How long Jefferson stays at the five spot for the Celtics will be determined not only by his size, but by the health of the remaining Celtics bigs. Kendrick Perkins is currently sidelined with plantar fasciitis, but should return soon to the active roster. Theo Ratliff is suffering from a back injury and may be done for the season. Michael Olowakandi is suffering from an abdominal tear, and figures to be out for at least a few more weeks. Neither Ratliff nor Olowakondi fit into the Celtics' long range plans at center. Jefferson will be the center for the Celtics until at least one of the Celtics' injured bigs heals.

Jefferson's playing time will likely suffer when Kendrick Perkins gets back from injury, although he should have more playing time than he had before Perkins' injury. Jefferson averaged 14.8 and 18.0 mpg during his first two seasons with the Celtics, and this year was averaging 23.1 mpg, before the current five game winning streak. During the five game winning streak, however, Jefferson has averaged 36.0 mpg. This has raised his average for the year to 27.1 mpg.
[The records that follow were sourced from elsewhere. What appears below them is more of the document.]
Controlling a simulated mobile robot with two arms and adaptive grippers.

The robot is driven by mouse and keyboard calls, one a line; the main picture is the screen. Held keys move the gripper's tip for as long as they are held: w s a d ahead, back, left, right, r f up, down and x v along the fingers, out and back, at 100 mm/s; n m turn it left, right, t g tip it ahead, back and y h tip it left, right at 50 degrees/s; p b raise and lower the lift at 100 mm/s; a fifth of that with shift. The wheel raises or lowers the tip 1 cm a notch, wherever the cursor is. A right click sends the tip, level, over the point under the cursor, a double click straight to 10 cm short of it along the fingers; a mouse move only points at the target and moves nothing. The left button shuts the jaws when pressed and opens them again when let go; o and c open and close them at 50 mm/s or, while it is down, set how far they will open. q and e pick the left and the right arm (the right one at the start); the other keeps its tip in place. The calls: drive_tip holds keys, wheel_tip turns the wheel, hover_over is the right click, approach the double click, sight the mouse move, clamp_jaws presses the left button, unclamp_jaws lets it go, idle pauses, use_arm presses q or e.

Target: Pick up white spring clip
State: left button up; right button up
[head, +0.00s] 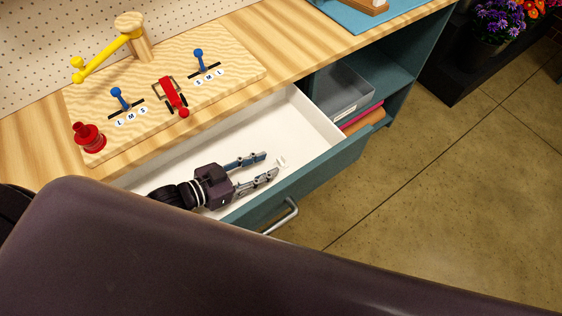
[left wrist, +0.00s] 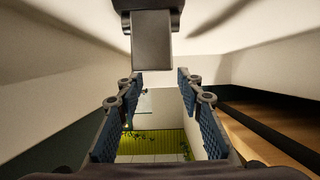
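A small white spring clip (head: 282,161) appears to lie in the open white-lined drawer (head: 318,123), faint against the white floor. My left gripper (head: 270,163) reaches into the drawer from the left, its two fingers apart and pointing right. The clip is just past the fingertips, in the head view roughly in line with the gap between them. In the left wrist view the fingers (left wrist: 160,90) are spread with a gap between them. I cannot make out the clip clearly there. My right gripper is not in view.
The drawer's teal front (head: 335,168) with a metal handle (head: 282,218) is close to the gripper. Above is a wooden counter with a board holding a red lever (head: 172,96) and blue knobs. A grey bin (head: 341,93) stands on the shelf to the right.

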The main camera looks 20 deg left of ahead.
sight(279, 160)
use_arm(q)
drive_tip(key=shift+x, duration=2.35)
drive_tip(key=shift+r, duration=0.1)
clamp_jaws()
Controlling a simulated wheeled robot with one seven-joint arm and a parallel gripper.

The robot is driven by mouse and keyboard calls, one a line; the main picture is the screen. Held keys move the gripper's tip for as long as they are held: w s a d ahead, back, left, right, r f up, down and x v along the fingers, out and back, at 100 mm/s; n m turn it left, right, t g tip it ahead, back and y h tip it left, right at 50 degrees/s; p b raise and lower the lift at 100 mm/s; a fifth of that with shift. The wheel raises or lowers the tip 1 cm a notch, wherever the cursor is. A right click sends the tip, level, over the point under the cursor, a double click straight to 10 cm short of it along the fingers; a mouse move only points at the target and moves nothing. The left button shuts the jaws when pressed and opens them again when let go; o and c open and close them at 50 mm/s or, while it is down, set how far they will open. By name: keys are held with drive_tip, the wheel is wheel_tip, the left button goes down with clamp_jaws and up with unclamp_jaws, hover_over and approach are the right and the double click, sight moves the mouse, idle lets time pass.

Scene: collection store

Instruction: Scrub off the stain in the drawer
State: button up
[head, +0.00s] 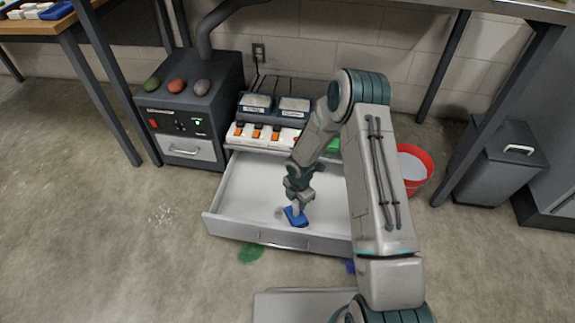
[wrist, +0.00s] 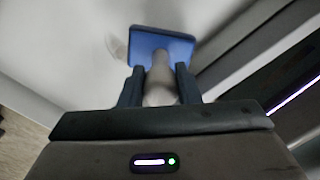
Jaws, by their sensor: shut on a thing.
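The drawer (head: 238,192) is pulled open, with a white inside and a grey front. My gripper (head: 299,204) reaches down into it, shut on the pale handle of a blue scrubber (head: 295,217). The scrubber's blue head is low in the drawer near the front panel; I cannot tell whether it touches the floor. In the wrist view my gripper's fingers (wrist: 158,92) sit on both sides of the handle, and the blue scrubber (wrist: 161,44) is beyond them. A faint brownish stain (wrist: 117,46) shows on the white surface just left of the scrubber head.
A dark machine (head: 187,118) with several stones on top stands left of the drawer. A red bucket (head: 425,168) and a grey bin (head: 497,165) stand to the right. Green (head: 250,253) and blue patches mark the floor before the drawer. Table legs frame both sides.

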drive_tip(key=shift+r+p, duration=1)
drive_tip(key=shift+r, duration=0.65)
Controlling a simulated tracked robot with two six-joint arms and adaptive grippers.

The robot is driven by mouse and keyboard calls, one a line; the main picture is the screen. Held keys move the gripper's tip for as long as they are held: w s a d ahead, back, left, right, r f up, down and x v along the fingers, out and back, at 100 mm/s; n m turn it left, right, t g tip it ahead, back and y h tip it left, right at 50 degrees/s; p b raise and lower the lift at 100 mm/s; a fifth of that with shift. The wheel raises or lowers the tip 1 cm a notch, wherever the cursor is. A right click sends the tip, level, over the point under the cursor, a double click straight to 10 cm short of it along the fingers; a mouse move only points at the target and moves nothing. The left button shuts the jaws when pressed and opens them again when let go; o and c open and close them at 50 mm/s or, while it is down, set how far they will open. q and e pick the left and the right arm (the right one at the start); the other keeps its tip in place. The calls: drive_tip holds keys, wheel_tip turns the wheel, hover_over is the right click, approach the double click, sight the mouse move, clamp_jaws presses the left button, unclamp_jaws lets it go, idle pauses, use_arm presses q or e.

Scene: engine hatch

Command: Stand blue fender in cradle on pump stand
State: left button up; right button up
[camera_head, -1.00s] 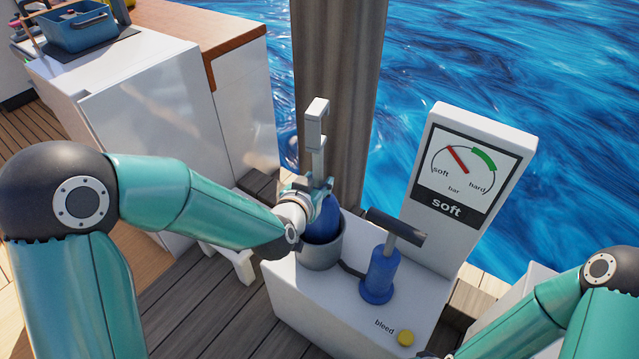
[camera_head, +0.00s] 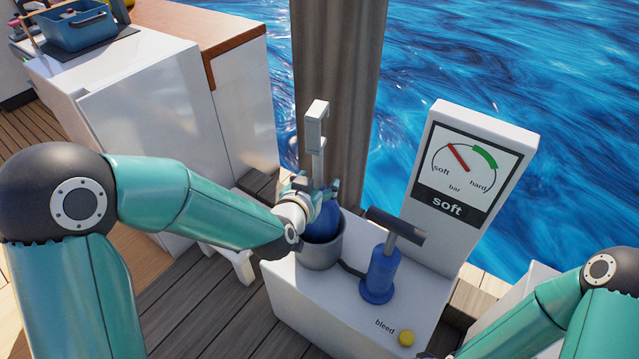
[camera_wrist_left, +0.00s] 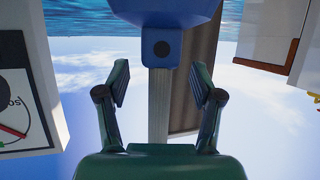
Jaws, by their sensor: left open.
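The blue fender (camera_head: 324,222) stands upright in the grey round cradle (camera_head: 322,254) on the white pump stand (camera_head: 300,291). My left gripper (camera_head: 322,190) is at the fender's top and partly hides it.
The stand carries a blue hand pump (camera_head: 381,274), a yellow bleed button (camera_head: 406,338) and a gauge panel (camera_head: 470,170) reading "soft". A grey post (camera_head: 335,80) rises behind the cradle. White cabinets (camera_head: 150,120) stand at left, with water beyond.

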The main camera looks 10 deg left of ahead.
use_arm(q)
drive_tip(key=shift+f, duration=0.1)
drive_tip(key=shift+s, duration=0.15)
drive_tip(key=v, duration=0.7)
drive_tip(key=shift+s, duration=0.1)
With Jefferson's increased playing time has come increased production. This is due not only to the minutes themselves, but also to Jefferson's view of himself as a key part of the team. The Celtics are one of the youngest teams in the league, and many players' roles are not well defined. At the center position, Jefferson has clearly found a role that he enjoys filling. His body language and demeanor during games indicates that he is responding well to the increased responsibility of holding down the fort at center, even if it is only temporarily.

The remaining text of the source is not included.